(GIVEN EXERCISE):
Leaving out every picture, retype the lines below from the top through the one that contains "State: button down".

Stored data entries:

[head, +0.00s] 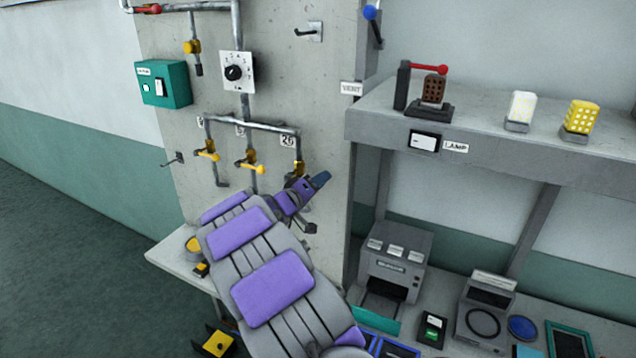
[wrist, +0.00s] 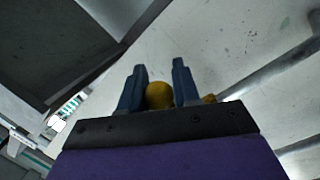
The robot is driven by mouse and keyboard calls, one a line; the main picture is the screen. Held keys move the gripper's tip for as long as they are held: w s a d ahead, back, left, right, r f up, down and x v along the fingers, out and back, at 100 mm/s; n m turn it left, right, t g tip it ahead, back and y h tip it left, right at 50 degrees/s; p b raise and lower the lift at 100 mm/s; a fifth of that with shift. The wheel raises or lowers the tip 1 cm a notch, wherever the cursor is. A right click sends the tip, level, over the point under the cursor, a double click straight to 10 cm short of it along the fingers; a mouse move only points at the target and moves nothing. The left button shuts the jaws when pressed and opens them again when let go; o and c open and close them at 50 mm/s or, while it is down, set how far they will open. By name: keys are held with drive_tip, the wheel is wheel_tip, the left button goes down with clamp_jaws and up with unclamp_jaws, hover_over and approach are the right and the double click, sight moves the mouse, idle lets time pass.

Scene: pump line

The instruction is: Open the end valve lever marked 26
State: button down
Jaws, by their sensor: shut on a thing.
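The plate marked 26 (head: 288,141) is on the pipe rack at the right end of a row of yellow valves. The yellow valve (head: 298,168) below it is partly hidden by my gripper (head: 318,182). In the wrist view, the rounded yellow end of the valve lever (wrist: 159,95) sits between the two blue fingers of my gripper (wrist: 158,68). The gripper is shut on this lever. Most of the lever is hidden by the fingers and wrist, so its exact angle cannot be told.
Two more yellow valve levers, the left one (head: 206,154) and the middle one (head: 250,166), are to the left on the same rack. A grey shelf (head: 400,130) juts out at the right. A green switch box (head: 163,84) and a dial (head: 235,72) are higher on the panel.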

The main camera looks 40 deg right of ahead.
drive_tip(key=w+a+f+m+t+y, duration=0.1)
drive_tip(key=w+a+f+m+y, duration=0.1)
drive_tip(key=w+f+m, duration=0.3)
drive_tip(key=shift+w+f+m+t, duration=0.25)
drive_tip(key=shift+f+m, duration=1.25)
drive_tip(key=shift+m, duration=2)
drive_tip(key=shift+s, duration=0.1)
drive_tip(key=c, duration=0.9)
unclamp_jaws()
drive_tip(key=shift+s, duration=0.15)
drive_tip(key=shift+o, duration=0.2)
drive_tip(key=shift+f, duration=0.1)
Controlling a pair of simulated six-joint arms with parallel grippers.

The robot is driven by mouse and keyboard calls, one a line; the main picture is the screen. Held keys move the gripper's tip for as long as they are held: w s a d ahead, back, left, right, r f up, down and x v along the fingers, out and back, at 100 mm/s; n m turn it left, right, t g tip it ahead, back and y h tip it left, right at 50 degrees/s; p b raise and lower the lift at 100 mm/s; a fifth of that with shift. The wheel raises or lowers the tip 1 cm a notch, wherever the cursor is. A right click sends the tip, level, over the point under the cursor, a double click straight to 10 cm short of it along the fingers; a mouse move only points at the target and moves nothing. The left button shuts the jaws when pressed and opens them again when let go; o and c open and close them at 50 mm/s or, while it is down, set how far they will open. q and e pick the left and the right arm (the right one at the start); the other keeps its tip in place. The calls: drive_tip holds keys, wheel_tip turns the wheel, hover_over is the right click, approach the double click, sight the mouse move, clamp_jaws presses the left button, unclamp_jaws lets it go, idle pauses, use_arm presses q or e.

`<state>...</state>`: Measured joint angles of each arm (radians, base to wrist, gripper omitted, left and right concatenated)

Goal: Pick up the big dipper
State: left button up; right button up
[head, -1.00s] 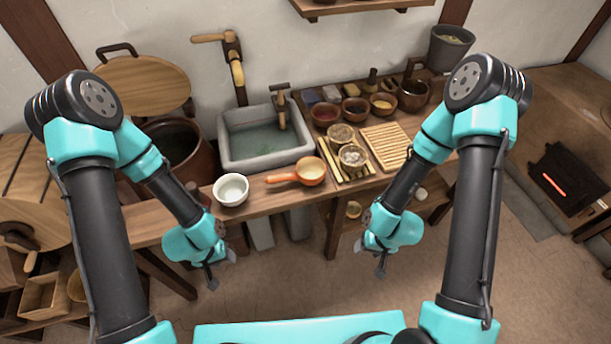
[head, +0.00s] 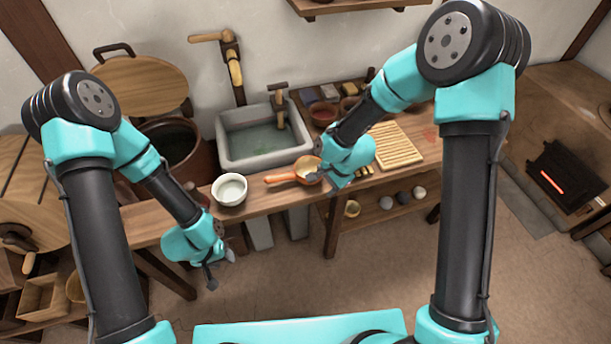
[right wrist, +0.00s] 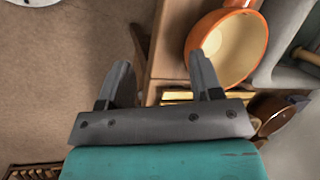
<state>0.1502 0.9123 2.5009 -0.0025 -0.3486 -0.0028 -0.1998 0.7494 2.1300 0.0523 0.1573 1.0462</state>
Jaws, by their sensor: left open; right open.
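The big dipper (head: 284,178), orange with a pale inside and a straight handle pointing left, lies on the counter in front of the sink. My right gripper (head: 325,180) is at the right side of its bowl, its forearm hiding part of that area. In the right wrist view my right gripper (right wrist: 160,62) is open and empty. The dipper's bowl (right wrist: 232,48) is just beyond its right finger there, not between the fingers; I cannot tell whether they touch. My left gripper (head: 220,270) is open and empty, below and in front of the counter edge.
A white bowl (head: 230,189) stands close to the left of the dipper's handle. The stone sink (head: 222,150) is behind. A slatted wooden board (head: 397,146) lies to the right.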

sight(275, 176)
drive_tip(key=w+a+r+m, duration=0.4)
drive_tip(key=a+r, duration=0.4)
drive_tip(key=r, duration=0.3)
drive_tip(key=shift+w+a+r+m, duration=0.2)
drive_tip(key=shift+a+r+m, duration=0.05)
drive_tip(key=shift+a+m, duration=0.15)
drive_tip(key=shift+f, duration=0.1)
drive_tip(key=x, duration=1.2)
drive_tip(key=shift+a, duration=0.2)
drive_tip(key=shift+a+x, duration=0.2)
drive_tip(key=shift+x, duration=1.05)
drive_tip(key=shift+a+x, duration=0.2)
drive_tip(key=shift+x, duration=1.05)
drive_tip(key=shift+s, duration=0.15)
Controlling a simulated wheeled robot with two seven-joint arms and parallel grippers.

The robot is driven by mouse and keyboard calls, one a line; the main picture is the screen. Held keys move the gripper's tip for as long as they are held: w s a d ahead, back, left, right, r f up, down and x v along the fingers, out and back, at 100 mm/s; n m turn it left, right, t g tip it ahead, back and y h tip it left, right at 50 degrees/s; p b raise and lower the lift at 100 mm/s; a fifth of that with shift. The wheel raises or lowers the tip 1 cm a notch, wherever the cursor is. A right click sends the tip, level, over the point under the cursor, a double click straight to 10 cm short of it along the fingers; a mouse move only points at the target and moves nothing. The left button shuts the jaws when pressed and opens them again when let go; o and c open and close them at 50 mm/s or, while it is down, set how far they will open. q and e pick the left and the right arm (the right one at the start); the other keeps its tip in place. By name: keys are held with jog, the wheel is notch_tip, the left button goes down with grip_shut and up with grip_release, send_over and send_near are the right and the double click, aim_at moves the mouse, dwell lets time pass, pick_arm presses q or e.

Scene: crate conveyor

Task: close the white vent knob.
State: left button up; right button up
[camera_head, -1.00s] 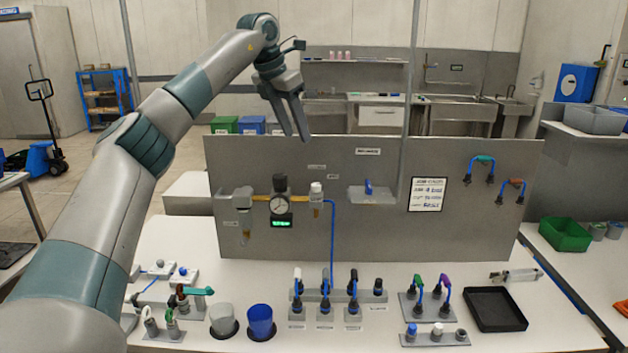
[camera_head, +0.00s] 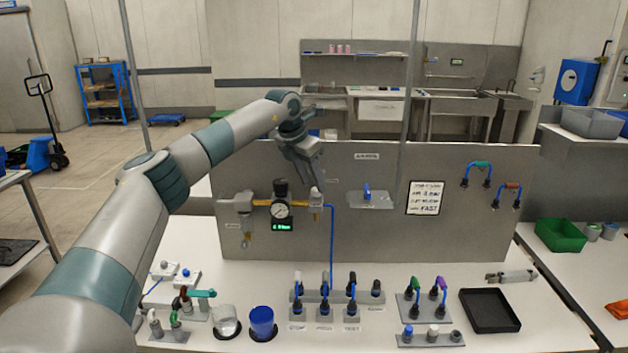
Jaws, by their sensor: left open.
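The white vent knob (camera_head: 316,197) sits on top of the fitting at the right end of the brass air line on the grey upright panel (camera_head: 380,235). My left gripper (camera_head: 312,182) comes in from the upper left, fingers pointing down, with its fingertips at or just above the knob. The fingers hide part of the knob. They are open, and I cannot tell whether they touch it. A blue hose runs down from the fitting. My right gripper is out of view.
A black regulator with a round gauge (camera_head: 280,210) and a lit green display stands just left of the knob. A small shelf (camera_head: 370,201) with a blue item is to its right. Hose couplings, two cups and a black tray (camera_head: 490,311) occupy the bench below.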

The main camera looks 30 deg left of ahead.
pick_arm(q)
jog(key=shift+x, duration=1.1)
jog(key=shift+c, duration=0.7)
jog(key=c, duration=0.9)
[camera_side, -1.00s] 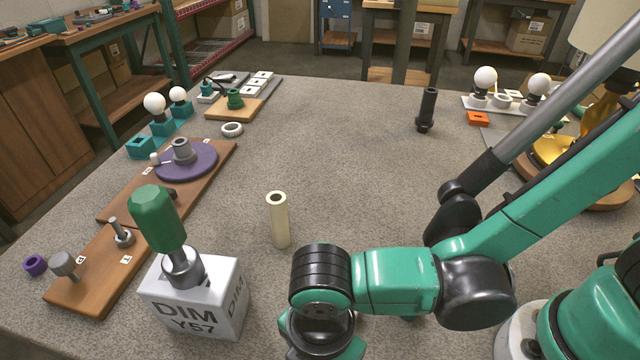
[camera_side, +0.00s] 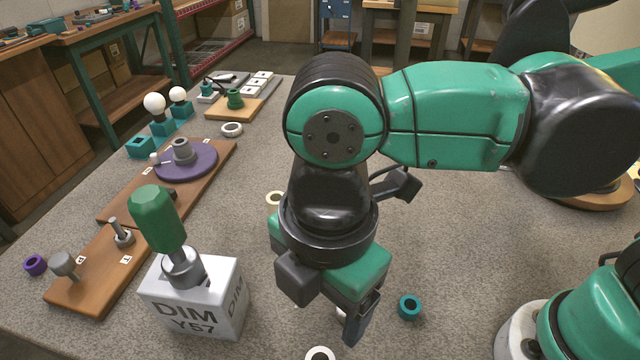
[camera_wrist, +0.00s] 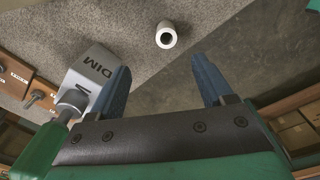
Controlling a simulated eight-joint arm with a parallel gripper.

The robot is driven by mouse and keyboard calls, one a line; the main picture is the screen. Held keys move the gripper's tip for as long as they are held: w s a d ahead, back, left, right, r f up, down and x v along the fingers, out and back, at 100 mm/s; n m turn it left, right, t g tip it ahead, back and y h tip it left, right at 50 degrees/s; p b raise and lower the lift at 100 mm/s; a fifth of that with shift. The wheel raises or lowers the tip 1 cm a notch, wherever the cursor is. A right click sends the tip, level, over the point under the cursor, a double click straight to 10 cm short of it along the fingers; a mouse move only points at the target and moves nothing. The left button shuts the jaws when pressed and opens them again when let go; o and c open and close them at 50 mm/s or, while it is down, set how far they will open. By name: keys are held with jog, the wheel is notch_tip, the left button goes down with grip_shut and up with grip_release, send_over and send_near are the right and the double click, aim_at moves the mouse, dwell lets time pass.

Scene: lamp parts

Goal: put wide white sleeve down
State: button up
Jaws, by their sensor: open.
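A wide white sleeve (camera_side: 320,354) stands at the bottom edge of the side view, partly cut off by the frame. A white sleeve with an open bore, apparently the same one, shows upright in the wrist view (camera_wrist: 166,36), near the table's edge. My gripper (camera_side: 352,320) points down above the table. In the wrist view its two blue fingers (camera_wrist: 160,68) are spread, with nothing between them. The sleeve stands beyond the fingertips, apart from them. A small white patch beside the fingers in the side view is mostly hidden.
A white DIM box (camera_side: 195,300) holding a green-handled tool (camera_side: 157,217) stands to the left. A teal ring (camera_side: 409,307) lies to the right of my gripper. A cream tube (camera_side: 274,199) is mostly hidden behind my arm. Wooden boards with lamp parts line the left.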

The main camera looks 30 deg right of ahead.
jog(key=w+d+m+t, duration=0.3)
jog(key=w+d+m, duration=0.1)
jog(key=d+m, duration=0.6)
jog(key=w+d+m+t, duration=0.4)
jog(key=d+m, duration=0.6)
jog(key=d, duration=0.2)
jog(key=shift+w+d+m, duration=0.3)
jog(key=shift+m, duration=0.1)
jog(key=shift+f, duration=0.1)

(FINISHED TASK):
[head, +0.00s] 
[wrist, +0.00s] 
The robot is driven by mouse and keyboard calls, one a line; the main picture is the screen. Held keys move the gripper's tip for as long as they are held: w s a d ahead, back, left, right, r f up, down and x v along the fingers, out and back, at 100 mm/s; n m turn it left, right, t g tip it ahead, back and y h tip it left, right at 50 degrees/s; p b raise and lower the lift at 100 mm/s; a fifth of that with shift. The wheel raises or lowers the tip 1 cm a notch, wherever the cursor is. A right click sends the tip, level, over the point under the cursor, a double click straight to 10 cm short of it along the fingers; a mouse move only points at the target and moves nothing. The left button shuts the jaws when pressed and opens them again when let go; o and c open and close them at 50 mm/s or, while it is down, set how far they will open. By name: keys are held with drive_tip, the wheel is wheel_tip, the left button goes down with clamp_jaws and up with unclamp_jaws, hover_over and approach are the right and the double click, sight moves the mouse, idle lets time pass.

Scene: pump line

The instruction is: Open the end valve lever marked 26
State: button down

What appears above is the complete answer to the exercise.